═══ Provided material

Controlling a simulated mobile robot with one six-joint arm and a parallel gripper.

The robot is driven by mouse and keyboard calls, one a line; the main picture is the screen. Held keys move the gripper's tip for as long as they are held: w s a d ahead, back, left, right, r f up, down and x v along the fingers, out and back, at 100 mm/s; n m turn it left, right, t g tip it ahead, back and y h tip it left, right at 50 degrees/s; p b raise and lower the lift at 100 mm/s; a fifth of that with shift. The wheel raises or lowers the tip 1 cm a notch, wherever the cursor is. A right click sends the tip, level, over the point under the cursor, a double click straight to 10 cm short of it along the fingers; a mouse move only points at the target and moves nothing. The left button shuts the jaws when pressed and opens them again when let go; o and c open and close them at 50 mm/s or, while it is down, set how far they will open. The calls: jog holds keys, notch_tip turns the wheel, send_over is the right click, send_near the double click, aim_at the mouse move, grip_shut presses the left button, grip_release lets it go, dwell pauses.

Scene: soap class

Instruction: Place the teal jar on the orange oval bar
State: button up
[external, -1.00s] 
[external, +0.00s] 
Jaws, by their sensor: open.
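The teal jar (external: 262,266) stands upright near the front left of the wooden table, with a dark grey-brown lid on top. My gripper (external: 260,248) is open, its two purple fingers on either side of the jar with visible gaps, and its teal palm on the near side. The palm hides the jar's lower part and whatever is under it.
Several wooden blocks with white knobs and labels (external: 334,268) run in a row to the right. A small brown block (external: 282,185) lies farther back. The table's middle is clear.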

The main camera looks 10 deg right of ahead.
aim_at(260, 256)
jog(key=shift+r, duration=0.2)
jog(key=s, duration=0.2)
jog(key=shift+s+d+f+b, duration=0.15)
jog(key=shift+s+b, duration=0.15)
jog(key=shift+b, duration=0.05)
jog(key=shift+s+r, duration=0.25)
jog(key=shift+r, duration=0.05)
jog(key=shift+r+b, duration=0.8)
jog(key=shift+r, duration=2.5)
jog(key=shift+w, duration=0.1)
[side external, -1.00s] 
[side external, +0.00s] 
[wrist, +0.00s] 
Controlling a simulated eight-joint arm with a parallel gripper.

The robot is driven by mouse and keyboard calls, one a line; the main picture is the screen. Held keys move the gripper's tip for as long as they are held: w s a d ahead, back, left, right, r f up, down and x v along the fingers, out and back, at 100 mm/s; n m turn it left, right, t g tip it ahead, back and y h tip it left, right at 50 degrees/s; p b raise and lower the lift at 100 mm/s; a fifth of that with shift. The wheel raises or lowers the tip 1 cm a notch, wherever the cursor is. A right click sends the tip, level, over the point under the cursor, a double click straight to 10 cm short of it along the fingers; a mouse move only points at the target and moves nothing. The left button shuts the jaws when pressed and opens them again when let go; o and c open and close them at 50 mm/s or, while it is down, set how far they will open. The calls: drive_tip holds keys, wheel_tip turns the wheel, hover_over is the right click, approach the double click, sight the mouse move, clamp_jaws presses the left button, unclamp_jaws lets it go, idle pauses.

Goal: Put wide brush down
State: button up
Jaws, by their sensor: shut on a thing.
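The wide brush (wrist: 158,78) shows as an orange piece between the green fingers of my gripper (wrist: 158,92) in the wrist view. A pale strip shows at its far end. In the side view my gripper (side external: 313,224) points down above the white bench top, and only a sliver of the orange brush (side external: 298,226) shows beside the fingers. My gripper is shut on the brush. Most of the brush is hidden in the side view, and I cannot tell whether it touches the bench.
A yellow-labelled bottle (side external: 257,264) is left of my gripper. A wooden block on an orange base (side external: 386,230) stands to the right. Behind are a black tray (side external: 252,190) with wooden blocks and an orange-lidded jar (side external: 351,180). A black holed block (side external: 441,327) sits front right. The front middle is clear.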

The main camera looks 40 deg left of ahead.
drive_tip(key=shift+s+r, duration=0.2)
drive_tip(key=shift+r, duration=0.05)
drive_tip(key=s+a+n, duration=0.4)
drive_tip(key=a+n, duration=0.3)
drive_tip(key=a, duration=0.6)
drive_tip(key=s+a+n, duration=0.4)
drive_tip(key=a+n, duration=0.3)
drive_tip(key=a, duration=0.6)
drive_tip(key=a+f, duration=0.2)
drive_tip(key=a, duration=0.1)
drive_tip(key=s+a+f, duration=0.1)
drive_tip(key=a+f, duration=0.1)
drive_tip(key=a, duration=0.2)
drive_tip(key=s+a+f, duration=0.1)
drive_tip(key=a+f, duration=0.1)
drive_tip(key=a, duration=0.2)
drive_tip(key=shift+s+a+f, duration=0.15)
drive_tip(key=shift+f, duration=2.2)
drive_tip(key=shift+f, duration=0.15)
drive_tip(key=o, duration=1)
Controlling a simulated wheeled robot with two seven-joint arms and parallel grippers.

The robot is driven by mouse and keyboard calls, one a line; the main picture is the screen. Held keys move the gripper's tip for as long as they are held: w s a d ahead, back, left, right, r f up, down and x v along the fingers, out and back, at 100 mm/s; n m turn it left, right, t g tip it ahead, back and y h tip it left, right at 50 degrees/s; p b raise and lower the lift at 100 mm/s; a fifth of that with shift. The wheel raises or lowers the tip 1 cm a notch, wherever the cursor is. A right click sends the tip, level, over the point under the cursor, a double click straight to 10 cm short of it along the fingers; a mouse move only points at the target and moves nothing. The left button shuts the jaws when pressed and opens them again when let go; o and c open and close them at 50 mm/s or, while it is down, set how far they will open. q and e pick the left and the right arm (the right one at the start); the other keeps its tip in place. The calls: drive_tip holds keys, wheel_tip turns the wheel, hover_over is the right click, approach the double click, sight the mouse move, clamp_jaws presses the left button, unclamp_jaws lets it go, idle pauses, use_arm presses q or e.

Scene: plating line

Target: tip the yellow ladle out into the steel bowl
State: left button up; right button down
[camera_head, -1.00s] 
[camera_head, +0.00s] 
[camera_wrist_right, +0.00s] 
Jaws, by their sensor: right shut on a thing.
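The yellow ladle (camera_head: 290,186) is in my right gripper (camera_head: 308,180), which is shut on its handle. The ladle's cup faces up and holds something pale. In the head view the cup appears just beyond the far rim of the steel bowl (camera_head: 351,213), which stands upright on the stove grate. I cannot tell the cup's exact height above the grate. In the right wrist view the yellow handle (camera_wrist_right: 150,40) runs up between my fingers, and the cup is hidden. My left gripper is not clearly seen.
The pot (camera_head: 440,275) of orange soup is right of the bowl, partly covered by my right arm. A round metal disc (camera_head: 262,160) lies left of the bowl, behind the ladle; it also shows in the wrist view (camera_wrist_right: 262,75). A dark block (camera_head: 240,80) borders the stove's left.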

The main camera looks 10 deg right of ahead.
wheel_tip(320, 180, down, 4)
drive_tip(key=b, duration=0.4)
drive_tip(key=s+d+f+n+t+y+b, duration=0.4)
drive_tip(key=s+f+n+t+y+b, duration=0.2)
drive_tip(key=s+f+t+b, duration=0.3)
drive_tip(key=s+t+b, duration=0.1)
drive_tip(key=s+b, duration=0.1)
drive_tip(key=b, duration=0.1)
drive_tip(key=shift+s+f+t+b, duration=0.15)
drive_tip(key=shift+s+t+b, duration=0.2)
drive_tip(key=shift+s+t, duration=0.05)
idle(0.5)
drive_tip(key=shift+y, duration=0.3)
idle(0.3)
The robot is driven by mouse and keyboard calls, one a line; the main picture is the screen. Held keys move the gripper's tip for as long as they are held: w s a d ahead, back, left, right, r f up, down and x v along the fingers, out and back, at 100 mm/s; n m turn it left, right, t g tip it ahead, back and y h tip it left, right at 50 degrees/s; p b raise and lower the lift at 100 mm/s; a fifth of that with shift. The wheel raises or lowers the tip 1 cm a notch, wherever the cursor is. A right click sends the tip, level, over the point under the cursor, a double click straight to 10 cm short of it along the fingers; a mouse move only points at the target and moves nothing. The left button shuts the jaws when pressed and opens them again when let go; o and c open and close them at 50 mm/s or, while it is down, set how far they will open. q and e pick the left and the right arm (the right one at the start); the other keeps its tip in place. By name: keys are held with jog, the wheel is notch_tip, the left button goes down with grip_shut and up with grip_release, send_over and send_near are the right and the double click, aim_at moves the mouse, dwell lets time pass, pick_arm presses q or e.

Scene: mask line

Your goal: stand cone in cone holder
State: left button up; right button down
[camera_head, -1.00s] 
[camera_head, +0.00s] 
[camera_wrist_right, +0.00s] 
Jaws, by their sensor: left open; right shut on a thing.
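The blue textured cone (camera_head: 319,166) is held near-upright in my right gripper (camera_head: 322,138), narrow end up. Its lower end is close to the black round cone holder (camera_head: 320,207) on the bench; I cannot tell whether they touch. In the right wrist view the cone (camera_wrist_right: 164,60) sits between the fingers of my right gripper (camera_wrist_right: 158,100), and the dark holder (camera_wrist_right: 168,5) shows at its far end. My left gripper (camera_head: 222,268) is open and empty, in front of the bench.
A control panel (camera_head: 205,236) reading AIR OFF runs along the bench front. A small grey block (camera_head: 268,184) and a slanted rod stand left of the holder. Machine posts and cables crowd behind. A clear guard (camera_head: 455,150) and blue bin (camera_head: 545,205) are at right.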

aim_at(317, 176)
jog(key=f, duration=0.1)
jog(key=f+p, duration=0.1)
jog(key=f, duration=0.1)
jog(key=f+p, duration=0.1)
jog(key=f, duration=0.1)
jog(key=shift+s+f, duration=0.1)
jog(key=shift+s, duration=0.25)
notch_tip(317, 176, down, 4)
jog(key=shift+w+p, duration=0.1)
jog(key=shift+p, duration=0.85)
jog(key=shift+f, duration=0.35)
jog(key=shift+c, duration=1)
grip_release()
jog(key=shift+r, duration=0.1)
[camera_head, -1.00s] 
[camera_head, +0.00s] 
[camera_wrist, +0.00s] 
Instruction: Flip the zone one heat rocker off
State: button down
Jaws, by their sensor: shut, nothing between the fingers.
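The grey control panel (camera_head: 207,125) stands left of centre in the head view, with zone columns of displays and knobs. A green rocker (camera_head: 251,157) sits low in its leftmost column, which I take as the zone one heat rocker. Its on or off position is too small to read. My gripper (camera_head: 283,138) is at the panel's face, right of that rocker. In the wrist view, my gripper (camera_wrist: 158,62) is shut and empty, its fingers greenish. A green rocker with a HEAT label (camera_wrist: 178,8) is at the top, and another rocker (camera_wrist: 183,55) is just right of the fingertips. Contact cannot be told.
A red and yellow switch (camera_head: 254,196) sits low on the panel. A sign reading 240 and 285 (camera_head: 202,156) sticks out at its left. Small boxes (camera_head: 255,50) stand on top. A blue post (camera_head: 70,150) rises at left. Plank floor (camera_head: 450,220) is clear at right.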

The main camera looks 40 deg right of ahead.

══════

= Objective =
Set down verbatim only the lines between the start of the data above and the line with "[external, +0.00s]", both boundaries included.

= Task result =
Controlling a simulated mobile robot with one six-joint arm and a parallel gripper.

The robot is driven by mouse and keyboard calls, one a line; the main picture is the screen. Held keys move the gripper's tip for as long as they are held: w s a d ahead, back, left, right, r f up, down and x v along the fingers, out and back, at 100 mm/s; n m turn it left, right, t g tip it ahead, back and y h tip it left, right at 50 degrees/s; p b raise and lower the lift at 100 mm/s; a fifth of that with shift. The wheel raises or lowers the tip 1 cm a notch, wherever the cursor is. A right click sends the tip, level, over the point under the cursor, a double click straight to 10 cm short of it along the fingers; a mouse move only points at the target and moves nothing. The left button shuts the jaws when pressed and opens them again when let go; o and c open and close them at 50 mm/s or, while it is down, set how far they will open. The calls: jog holds keys, notch_tip turns the wheel, send_over is the right click, send_near the double click, aim_at the mouse move, grip_shut presses the left button, grip_release lets it go, dwell pauses.

Scene: soap class

Instruction: Place the teal jar on the orange oval bar
State: button up
[external, -1.00s] 
[external, +0.00s] 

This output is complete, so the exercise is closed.